**Aim:** All lines from the one with "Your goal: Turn" through the one with "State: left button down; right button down", and only those, are to be reproduced exactly, both ends included.

(Records excerpted from a collection)

§

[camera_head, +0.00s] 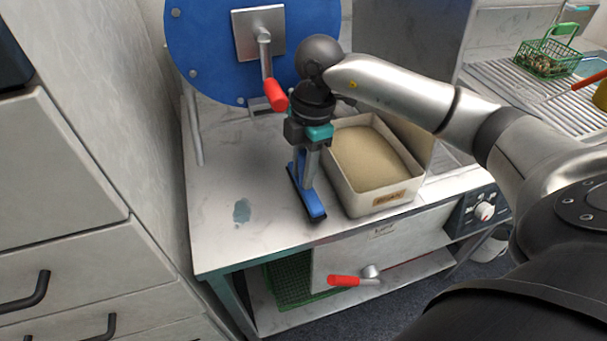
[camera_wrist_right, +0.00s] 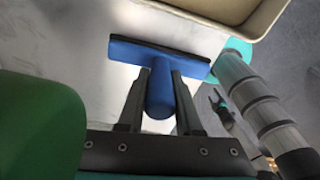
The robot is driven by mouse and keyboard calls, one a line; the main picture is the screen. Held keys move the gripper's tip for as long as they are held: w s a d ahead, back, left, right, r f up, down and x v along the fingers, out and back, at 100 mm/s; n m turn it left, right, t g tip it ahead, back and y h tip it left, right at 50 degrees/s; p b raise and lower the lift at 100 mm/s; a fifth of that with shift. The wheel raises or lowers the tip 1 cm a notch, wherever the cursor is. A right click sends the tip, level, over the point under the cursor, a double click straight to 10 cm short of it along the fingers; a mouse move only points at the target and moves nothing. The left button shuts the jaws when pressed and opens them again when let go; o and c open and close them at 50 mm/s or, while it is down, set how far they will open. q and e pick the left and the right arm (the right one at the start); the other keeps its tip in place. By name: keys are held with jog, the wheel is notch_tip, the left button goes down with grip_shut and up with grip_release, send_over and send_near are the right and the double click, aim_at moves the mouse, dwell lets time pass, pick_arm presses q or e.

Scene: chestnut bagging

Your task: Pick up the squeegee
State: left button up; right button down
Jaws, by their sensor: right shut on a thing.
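The squeegee (camera_head: 312,205) is blue with a dark rubber edge. In the head view it is at the front of the metal worktop, just left of the sand-filled tray. My right gripper (camera_head: 303,168) points down over it. In the right wrist view the squeegee's wide blue head (camera_wrist_right: 160,52) lies beyond the fingertips. Its round blue handle (camera_wrist_right: 160,90) sits between the two dark fingers (camera_wrist_right: 160,100), which are shut on it. I cannot tell whether the squeegee touches the worktop. My left gripper is not in view.
The cream tray (camera_head: 384,200) of sand stands close on the right. A blue disc (camera_head: 205,55) with a red-handled crank (camera_head: 276,95) is behind. A wet patch (camera_head: 242,211) marks the otherwise clear worktop (camera_head: 225,180) on the left. A green basket (camera_head: 548,58) sits far right.

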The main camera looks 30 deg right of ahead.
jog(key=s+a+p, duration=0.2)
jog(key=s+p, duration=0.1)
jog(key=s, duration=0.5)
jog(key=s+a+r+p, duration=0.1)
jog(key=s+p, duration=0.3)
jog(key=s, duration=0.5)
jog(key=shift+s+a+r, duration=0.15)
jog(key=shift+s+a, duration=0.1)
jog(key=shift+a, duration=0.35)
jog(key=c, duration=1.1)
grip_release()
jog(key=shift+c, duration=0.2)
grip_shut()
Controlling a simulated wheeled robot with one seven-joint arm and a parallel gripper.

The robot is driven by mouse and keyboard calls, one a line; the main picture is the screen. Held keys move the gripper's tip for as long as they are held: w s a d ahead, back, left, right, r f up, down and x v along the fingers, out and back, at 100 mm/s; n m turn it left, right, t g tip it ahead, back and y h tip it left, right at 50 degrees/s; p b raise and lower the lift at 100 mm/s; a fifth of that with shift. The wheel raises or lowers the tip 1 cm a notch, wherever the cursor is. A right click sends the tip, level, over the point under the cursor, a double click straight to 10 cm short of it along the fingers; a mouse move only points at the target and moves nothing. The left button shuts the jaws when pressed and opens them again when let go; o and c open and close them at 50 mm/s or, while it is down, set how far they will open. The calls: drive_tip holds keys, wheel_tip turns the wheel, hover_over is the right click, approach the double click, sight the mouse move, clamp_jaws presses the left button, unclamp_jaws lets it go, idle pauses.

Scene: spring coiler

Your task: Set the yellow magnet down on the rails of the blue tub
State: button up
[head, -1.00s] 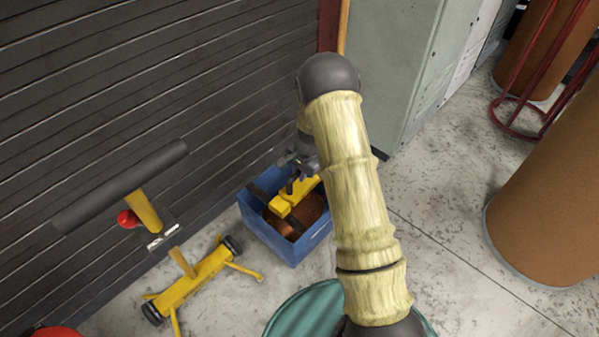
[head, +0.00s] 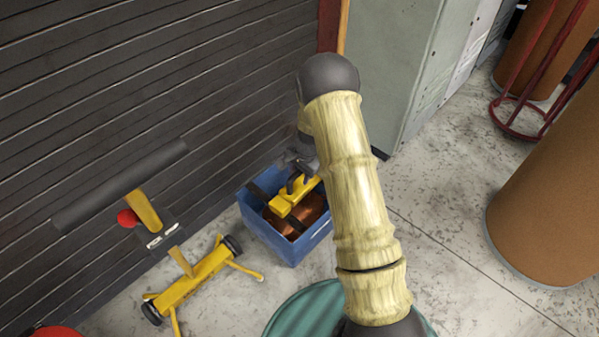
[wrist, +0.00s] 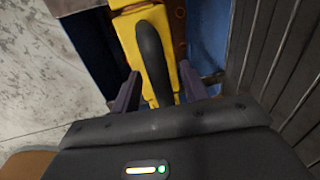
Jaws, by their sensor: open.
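The yellow magnet (head: 287,205) lies across the top of the blue tub (head: 266,238), around the level of its dark rails (head: 258,192). Its contact with the rails is too small to make out. In the wrist view the magnet (wrist: 128,28) is a yellow block with a black handle (wrist: 151,55). My gripper (wrist: 160,78) is open, with one finger on each side of the handle and a gap to both. In the head view my gripper (head: 299,174) is partly hidden behind my arm, just above the magnet.
Copper-coloured material (head: 310,207) lies inside the tub below the magnet. A dark slatted wall (head: 130,90) stands close behind the tub. A yellow wheeled stand (head: 195,278) is to the left and a grey-green cabinet (head: 390,70) behind right. Floor is clear right of the tub.

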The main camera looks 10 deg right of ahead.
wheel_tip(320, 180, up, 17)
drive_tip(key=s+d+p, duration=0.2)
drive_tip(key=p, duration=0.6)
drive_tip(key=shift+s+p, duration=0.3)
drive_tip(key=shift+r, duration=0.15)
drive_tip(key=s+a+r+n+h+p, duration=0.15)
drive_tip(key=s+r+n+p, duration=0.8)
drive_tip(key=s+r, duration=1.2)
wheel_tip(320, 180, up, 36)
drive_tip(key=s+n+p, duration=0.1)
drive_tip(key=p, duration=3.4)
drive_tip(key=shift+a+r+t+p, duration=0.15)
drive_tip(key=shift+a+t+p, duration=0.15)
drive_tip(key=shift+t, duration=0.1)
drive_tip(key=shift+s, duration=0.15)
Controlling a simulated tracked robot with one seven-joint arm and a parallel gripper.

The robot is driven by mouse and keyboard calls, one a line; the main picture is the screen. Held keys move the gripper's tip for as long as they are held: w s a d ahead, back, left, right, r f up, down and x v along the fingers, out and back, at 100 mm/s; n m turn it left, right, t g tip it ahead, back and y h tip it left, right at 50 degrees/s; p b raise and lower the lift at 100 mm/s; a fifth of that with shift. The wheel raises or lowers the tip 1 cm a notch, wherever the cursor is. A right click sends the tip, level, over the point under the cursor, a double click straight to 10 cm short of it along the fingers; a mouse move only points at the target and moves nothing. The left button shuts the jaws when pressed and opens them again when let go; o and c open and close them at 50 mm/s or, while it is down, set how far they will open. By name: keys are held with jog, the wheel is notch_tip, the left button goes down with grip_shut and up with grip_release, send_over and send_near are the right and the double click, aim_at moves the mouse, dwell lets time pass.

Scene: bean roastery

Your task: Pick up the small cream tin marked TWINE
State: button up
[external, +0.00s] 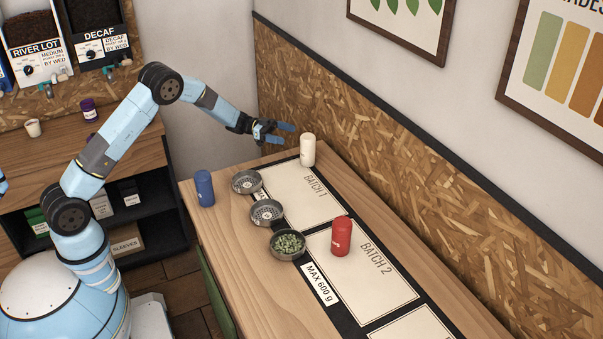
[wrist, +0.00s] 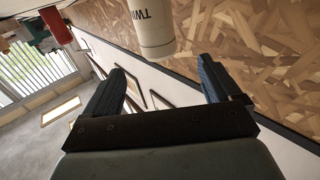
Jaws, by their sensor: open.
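The cream tin (external: 307,150) stands upright on the table near its far corner, by the top end of the BATCH 1 panel. In the wrist view the cream tin (wrist: 152,28) appears at the top, with part of the marking TWINE showing and its upper part cut off by the frame edge. My gripper (external: 283,133) is open and empty, just left of the tin in the external view. In the wrist view my gripper (wrist: 170,85) has its two fingers spread wide, with the tin beyond and between their tips, apart from both.
A blue tin (external: 204,188) stands at the table's left edge. A red tin (external: 342,236) stands on the BATCH 2 panel. Two empty metal dishes (external: 267,212) and a dish of green beans (external: 287,245) line the black strip. The chipboard wall (external: 380,160) runs close behind the cream tin.

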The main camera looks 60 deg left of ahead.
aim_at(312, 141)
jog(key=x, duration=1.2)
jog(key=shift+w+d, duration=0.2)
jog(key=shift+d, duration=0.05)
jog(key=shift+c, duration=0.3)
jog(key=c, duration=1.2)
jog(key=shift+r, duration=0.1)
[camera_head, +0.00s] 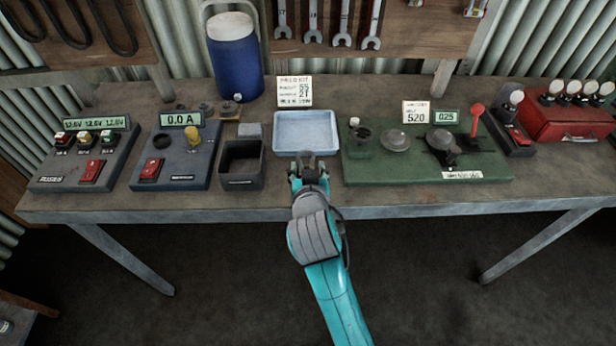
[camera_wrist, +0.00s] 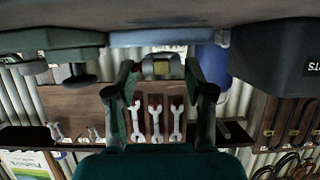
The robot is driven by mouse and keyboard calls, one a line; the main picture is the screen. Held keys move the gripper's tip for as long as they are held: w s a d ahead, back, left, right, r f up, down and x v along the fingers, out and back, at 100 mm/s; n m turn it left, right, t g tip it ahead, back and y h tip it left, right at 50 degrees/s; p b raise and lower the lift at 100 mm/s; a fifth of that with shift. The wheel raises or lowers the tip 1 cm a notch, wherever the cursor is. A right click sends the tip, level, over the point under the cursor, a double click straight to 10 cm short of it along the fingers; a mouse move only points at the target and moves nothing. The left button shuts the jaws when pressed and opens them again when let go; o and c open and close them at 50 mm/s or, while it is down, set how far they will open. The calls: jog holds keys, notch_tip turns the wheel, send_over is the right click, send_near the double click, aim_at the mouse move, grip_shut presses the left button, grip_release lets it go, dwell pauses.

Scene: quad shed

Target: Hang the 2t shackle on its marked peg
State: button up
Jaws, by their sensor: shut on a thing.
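My gripper (camera_head: 309,168) is above the front edge of the bench, just in front of a pale blue tray. In the wrist view, which looks upside down, its two fingers (camera_wrist: 162,80) are closed on a small grey piece with a yellowish middle, the shackle (camera_wrist: 161,68). Its size mark cannot be read. In the head view the shackle is mostly hidden by the fingers. Small metal pieces hang on the wooden board at the upper right (camera_head: 475,8), cut off by the picture's top. They also show in the wrist view (camera_wrist: 56,131). The marked peg cannot be told apart.
The blue tray (camera_head: 306,133) looks empty. A dark open box (camera_head: 242,165) stands left of it, and a green panel with instruments (camera_head: 430,165) right of it. A blue jug (camera_head: 235,60) stands behind. Several wrenches (camera_head: 343,22) hang on the back board. A red case (camera_head: 570,118) sits far right.

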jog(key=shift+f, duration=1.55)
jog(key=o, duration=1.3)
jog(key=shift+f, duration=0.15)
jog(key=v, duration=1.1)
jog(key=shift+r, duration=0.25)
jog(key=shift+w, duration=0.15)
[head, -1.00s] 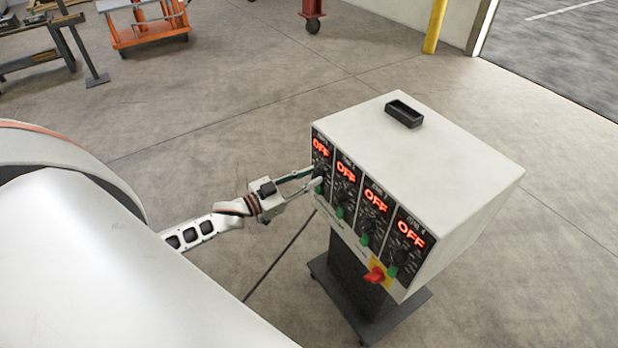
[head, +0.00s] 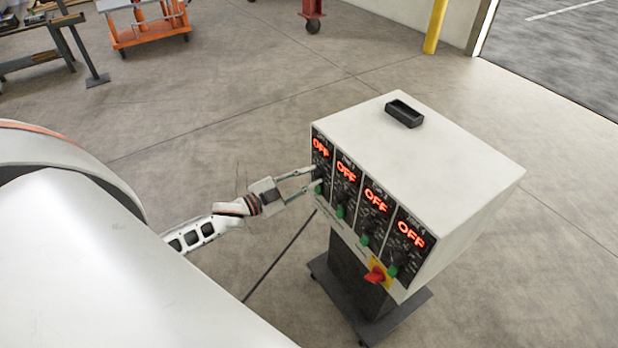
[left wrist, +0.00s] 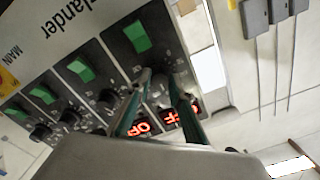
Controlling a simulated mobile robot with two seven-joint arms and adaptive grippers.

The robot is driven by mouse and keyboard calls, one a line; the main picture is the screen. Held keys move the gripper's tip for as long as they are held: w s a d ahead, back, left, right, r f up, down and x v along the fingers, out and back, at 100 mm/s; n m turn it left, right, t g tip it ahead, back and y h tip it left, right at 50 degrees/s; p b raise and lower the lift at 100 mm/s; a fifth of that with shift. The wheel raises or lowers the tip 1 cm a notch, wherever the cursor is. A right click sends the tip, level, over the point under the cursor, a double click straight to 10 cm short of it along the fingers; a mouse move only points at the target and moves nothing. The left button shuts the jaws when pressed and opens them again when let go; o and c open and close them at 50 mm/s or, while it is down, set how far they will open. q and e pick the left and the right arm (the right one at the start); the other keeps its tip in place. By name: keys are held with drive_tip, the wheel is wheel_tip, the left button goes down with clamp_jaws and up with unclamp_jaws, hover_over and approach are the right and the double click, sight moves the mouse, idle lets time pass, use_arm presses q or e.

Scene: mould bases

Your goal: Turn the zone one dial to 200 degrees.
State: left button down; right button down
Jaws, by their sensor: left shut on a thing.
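The white control cabinet (head: 455,175) has several zone panels in a row on its front. The zone one panel is the leftmost in the head view, and its display (head: 321,147) glows red with OFF. My left gripper (head: 317,178) reaches it from the left, with its two fingers shut on the zone one dial. In the left wrist view the fingers (left wrist: 160,82) sit on either side of the dial (left wrist: 160,93), which they partly hide. The dial's pointer and scale marks cannot be read. My right gripper is not in view.
Other zone dials (left wrist: 108,99) sit close beside it, and their displays (head: 346,171) also read OFF. A green switch (left wrist: 138,38) is on the zone one panel. A red main switch (head: 375,274) is lower on the cabinet. A black tray (head: 404,113) lies on top.

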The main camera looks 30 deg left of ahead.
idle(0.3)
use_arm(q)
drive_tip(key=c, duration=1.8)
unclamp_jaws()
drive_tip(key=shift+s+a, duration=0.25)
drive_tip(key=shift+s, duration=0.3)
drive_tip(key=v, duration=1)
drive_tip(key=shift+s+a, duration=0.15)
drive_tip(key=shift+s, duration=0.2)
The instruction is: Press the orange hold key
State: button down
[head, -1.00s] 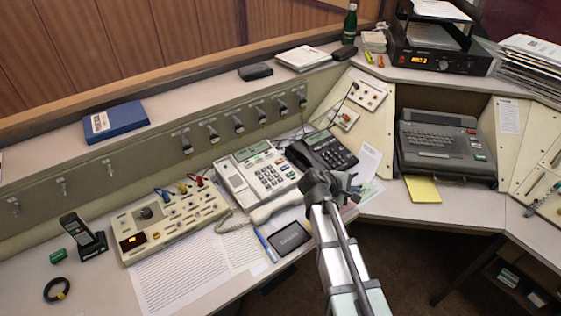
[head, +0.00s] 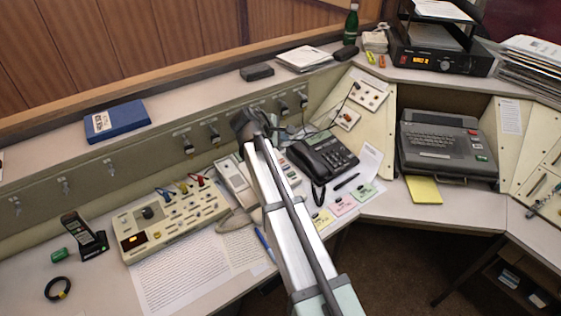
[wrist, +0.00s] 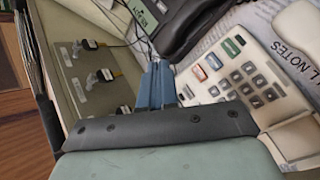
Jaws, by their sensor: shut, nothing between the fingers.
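The cream desk phone (head: 228,181) is mostly behind my arm in the head view. In the wrist view the phone (wrist: 286,98) shows a grey keypad and a row of coloured keys. An orange-red key (wrist: 199,73) sits at the near end of that row, beside a blue and a green one; I cannot read its label. My gripper (wrist: 160,68) is shut and empty, its blue fingertips left of the coloured keys, seemingly above the phone's back edge; contact is unclear. In the head view only the dark hand of my gripper shows, near the socket panel.
A black phone (head: 322,156) stands right of the cream one. A socket panel (head: 160,150) with plugs runs along the back. A cream switch box (head: 172,219) stands left. Papers and coloured cards (head: 343,204) lie in front. A typewriter-like machine (head: 440,145) stands right.

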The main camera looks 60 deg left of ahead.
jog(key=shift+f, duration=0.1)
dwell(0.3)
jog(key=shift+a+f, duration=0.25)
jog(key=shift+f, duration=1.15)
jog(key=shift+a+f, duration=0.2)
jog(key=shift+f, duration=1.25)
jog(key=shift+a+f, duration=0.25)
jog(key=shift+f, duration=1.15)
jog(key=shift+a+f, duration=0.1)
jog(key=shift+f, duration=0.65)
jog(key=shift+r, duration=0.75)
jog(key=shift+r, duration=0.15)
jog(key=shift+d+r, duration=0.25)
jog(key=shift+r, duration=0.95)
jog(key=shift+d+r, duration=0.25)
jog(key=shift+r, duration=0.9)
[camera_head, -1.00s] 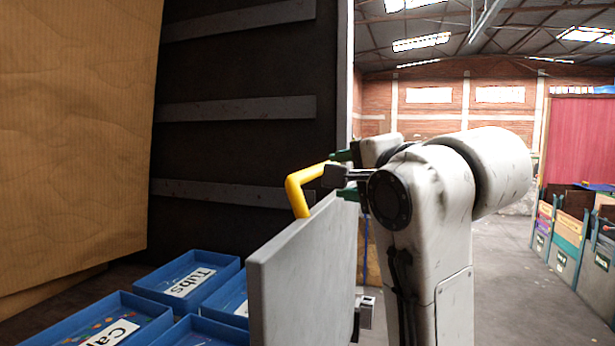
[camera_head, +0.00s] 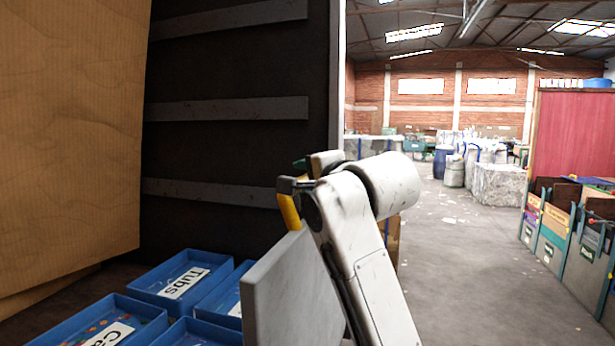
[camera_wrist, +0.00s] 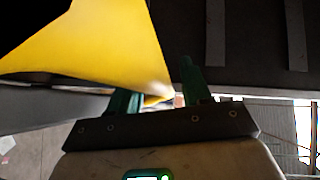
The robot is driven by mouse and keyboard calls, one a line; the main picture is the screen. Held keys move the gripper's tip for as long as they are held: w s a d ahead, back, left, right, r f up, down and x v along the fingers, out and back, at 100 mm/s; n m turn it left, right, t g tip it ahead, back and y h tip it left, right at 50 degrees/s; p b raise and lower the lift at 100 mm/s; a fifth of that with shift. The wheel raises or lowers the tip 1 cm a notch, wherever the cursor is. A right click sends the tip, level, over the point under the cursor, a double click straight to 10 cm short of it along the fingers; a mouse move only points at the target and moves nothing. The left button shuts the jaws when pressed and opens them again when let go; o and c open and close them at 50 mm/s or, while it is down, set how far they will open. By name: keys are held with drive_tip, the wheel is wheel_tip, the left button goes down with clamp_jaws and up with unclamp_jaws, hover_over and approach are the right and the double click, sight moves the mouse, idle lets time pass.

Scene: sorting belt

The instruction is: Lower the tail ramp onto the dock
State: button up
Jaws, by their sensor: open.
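The tail ramp (camera_head: 285,295) is a grey panel standing steeply upright at the centre of the head view. A yellow bent handle (camera_head: 289,211) sticks up from its top edge. My gripper (camera_head: 293,185) is at the upper part of the handle and hides some of it. In the wrist view my gripper (camera_wrist: 160,88) is open, its green fingers apart. The yellow handle (camera_wrist: 95,45) looms large at the left, and a strip of yellow shows beyond the gap between the fingers. I cannot tell whether the fingers touch it. The dock is not clearly seen.
Blue labelled trays (camera_head: 183,279) lie inside the dark slatted truck body (camera_head: 230,145), left of the ramp. A large cardboard box (camera_head: 70,130) stands at the far left. Bins (camera_head: 555,235) line the right side.

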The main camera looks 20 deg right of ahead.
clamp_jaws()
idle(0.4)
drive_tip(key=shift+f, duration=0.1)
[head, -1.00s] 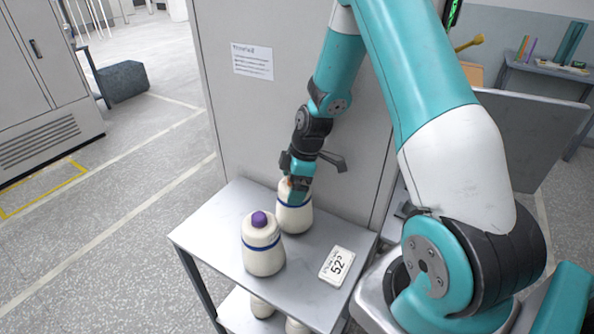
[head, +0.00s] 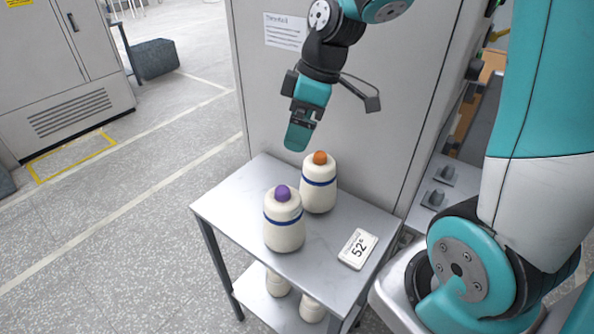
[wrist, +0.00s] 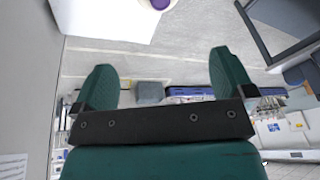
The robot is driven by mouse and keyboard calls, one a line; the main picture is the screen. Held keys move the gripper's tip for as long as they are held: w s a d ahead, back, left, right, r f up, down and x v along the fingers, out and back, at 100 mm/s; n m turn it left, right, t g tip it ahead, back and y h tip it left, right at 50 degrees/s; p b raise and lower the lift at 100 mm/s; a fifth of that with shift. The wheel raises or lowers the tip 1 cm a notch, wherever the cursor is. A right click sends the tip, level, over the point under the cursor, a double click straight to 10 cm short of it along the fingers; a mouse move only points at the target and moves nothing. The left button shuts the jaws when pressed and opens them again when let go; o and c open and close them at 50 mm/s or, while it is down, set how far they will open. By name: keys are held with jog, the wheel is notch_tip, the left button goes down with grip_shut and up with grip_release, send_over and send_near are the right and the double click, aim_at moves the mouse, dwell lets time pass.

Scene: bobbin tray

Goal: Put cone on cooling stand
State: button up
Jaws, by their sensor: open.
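Two cream cones with a blue band stand upright on the grey metal stand (head: 235,205). The cone with the orange top (head: 319,190) is at the back, and the cone with the purple top (head: 284,225) is nearer the front. My gripper (head: 297,138) is above and slightly left of the orange-topped cone, apart from it. In the wrist view my gripper (wrist: 158,80) is open with nothing between its fingers. The purple top (wrist: 158,3) shows at that view's top edge.
More cream cones (head: 277,285) sit on the lower shelf. A tall grey panel (head: 285,90) with a posted sheet rises right behind the stand. Open floor lies to the left.

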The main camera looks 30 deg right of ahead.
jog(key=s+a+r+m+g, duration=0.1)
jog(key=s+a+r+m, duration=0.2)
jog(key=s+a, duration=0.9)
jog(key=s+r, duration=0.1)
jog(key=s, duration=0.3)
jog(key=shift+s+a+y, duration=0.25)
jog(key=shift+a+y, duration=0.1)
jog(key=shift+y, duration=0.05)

§

**Task answer:**
Your goal: Turn the zone one dial to 200 degrees.
State: left button down; right button down

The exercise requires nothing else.